Lopez does not believe his landlord, Alberto Villa, respected tenant protection laws, so Lopez called the police.


What You Need To Know

  • In video taken by an activist, a landlord is heard telling a Kingston police officer that he threw away most of his tenant’s belongings

  • Housing activists are supporting the tenant, who is pressing charges

  • Kingston police’s next move is unclear, but guidance sent to all police departments states a landlord removing a tenant’s belongings without a court proceeding should be charged as a misdemeanor

In video taken by an activist with immigrant advocacy group For The Many, Villa is seen confirming to a Kingston police officer that he threw away most of Lopez’s belongings.

“Do you know where Mr. Lopez’s stuff is?” the officer asked Villa.

“It’s in the garbage ... I threw them away,” Villa replied.

Reached by phone Wednesday, Villa said Lopez was a “bad tenant” and “an animal.” Villa said Lopez mistreated his property and that after many warnings, Villa decided to take his own action.

“I don’t know what the law’s about or how the law was designed one or two years ago,” Villa said, “but he’s destroying my property. I don’t think that’s right.”

Citizen Action of New York Legislative Director Rebecca Garrard said that according to 2019 tenant protection laws, a landlord cannot simply empty out a tenant’s living space without going through law enforcement and local courts.

“It doesn’t matter what the landlord’s immediate needs were,” she said Thursday. “There are legal mechanisms that are outlined for how he can address problems he believes he has. He does not have the authority to take matters into his own hands.”

For landlords looking to remove a tenant, options are limited due to the state’s eviction moratorium and tenant protection laws.

State Senator Brian Kavanagh, who chairs the Senate’s housing committee, said a landlord can take action against a tenant for sanitary or safety reasons only after obtaining permission from a judge.
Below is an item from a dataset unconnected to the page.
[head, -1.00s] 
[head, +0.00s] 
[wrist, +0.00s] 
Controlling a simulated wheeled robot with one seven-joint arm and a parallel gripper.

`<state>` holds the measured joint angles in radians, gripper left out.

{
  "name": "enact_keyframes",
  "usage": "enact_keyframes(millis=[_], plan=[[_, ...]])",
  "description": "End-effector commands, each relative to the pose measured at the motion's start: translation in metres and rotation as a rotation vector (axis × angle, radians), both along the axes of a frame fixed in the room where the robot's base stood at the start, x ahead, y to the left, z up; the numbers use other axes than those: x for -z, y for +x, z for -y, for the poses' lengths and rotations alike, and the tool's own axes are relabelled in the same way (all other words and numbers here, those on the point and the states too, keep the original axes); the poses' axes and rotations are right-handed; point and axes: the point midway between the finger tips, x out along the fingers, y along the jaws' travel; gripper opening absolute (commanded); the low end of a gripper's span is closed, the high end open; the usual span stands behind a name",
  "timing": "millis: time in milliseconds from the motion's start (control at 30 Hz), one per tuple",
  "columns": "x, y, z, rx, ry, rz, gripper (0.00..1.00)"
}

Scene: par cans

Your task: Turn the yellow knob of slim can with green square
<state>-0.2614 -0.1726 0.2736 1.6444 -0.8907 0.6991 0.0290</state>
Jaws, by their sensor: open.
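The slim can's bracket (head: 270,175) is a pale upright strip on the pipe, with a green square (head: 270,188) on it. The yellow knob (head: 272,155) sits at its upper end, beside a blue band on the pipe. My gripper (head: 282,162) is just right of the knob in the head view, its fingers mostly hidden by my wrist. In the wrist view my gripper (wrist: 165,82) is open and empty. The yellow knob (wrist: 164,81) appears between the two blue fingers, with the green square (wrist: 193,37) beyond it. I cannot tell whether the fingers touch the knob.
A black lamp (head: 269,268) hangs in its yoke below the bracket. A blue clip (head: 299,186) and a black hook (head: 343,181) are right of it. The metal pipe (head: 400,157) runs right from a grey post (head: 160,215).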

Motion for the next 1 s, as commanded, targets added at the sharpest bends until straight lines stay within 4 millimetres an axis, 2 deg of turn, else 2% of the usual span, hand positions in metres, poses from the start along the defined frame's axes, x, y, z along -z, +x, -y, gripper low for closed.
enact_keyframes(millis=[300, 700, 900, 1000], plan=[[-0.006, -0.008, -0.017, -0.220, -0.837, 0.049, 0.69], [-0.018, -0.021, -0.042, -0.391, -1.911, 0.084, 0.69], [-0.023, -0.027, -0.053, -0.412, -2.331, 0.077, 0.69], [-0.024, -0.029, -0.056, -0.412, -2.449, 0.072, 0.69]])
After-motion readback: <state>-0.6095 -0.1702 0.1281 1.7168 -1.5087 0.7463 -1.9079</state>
“Landlords should know that it’s illegal to put somebody out of their homes without a court process,” Kavanagh said Friday via Zoom. “I think most landlords have understood that. We changed the law in 2019 as part of the Housing Stability and Tenant Protection Act to clarify that, and it is now a class A misdemeanor.”

It remains unclear what Kingston police will do next in the case, though guidance sent to all police departments from the state indicates a landlord removing a tenant’s belongings without court proceedings should be charged as a misdemeanor.

Though two separate reports were taken, Lopez said he is still waiting on a return call from the Kingston police officer who is combining details from reports into one report.